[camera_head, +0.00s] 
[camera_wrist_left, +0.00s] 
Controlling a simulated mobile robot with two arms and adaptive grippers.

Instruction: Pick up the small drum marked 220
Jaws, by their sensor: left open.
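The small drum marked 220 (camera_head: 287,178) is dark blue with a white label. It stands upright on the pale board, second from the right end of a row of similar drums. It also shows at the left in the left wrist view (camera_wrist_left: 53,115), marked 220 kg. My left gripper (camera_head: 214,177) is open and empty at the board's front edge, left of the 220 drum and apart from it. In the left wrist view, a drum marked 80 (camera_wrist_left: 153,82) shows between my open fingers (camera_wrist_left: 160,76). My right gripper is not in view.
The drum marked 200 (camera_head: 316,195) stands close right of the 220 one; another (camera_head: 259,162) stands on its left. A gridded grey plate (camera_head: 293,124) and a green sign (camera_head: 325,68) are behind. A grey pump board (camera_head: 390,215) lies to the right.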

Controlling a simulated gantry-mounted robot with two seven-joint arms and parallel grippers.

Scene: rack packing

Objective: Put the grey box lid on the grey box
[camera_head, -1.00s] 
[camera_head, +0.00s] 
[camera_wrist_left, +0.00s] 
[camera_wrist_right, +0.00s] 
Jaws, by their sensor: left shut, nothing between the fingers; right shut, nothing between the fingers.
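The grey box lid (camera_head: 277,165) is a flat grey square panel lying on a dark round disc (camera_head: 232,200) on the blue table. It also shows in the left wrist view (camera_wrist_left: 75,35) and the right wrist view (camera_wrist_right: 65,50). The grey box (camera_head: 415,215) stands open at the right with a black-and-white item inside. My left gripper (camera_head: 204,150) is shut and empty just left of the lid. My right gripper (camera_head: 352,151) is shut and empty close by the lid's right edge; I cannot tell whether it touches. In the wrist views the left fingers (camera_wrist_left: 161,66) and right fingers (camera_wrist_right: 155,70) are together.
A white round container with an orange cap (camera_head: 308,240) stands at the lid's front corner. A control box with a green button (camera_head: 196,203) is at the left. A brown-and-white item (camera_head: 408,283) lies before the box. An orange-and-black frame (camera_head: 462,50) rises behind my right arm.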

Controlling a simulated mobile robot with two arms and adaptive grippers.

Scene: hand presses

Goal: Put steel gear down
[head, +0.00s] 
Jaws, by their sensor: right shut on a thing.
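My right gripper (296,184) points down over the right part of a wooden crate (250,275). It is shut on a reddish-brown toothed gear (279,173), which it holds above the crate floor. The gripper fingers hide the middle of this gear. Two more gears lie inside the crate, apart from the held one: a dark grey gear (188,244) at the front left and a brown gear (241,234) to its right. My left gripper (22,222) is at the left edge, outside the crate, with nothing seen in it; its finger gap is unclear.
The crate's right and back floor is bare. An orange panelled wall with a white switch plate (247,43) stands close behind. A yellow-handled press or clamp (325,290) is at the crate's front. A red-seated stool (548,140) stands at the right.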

=-=-=-=-=

Exactly repeat the lines above, from the opening line through the one with "[camera_wrist_right, +0.00s]", and include nothing else.

[camera_head, +0.00s] 
[camera_wrist_left, +0.00s] 
Controlling a simulated mobile robot with two arms and adaptive grippers.

Instruction: Pick up the small drum marked 220
Jaws, by their sensor: left open.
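The small drum marked 220 (camera_head: 287,178) is dark blue with a white label. It stands upright on the pale board, second from the right end of a row of similar drums. It also shows at the left in the left wrist view (camera_wrist_left: 53,115), marked 220 kg. My left gripper (camera_head: 214,177) is open and empty at the board's front edge, left of the 220 drum and apart from it. In the left wrist view, a drum marked 80 (camera_wrist_left: 153,82) shows between my open fingers (camera_wrist_left: 160,76). My right gripper is not in view.
The drum marked 200 (camera_head: 316,195) stands close right of the 220 one; another (camera_head: 259,162) stands on its left. A gridded grey plate (camera_head: 293,124) and a green sign (camera_head: 325,68) are behind. A grey pump board (camera_head: 390,215) lies to the right.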

Controlling a simulated gantry-mounted robot with two seven-joint arms and parallel grippers.

Scene: rack packing

Objective: Put the grey box lid on the grey box
[camera_head, -1.00s] 
[camera_head, +0.00s] 
[camera_wrist_left, +0.00s] 
[camera_wrist_right, +0.00s] 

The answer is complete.